**Exercise directions**
Transcribe word for word each line from the one containing "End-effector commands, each" to the final line of the data, both included. Skip the pictures.

———

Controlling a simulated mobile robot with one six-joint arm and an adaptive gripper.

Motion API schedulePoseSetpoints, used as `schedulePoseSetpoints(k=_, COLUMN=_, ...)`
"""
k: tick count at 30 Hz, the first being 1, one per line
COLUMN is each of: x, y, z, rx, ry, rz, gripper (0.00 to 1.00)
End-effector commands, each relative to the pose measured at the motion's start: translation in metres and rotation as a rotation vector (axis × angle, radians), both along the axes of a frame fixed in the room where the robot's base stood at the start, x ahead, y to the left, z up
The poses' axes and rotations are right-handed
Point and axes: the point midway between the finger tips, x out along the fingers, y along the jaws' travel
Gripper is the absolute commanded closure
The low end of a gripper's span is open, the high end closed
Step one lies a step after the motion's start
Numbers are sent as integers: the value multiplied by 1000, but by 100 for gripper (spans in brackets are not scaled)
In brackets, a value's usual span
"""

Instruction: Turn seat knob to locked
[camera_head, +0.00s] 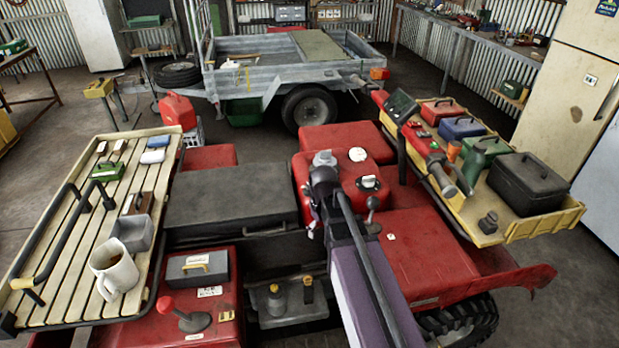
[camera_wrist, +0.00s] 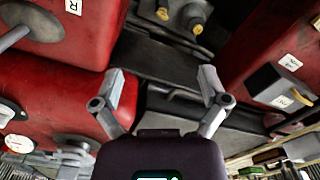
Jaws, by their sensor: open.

———

**Completed task**
End-effector commands, each relative to the pose measured at the motion's start: translation in metres and rotation as a rotation vector (axis × angle, radians), both along the axes of a frame fixed in the room where the robot's base stood at the start, x ahead, y to the left, z up
The poses' axes and rotations are right-handed
Point and axes: the point midway between the finger tips, x out along the fingers, y along the jaws' travel
Gripper is the absolute commanded closure
The low end of a gripper's span is open, the high end closed
Step one lies a step after the motion's start
Numbers are sent as integers: the value multiplied by 1000, but by 100 for gripper (spans in brackets are not scaled)
In brackets, a value's usual span
"""

Instruction: Turn seat knob to locked
[camera_head, +0.00s] 
[camera_wrist, +0.00s] 
Jaws, by their sensor: open.

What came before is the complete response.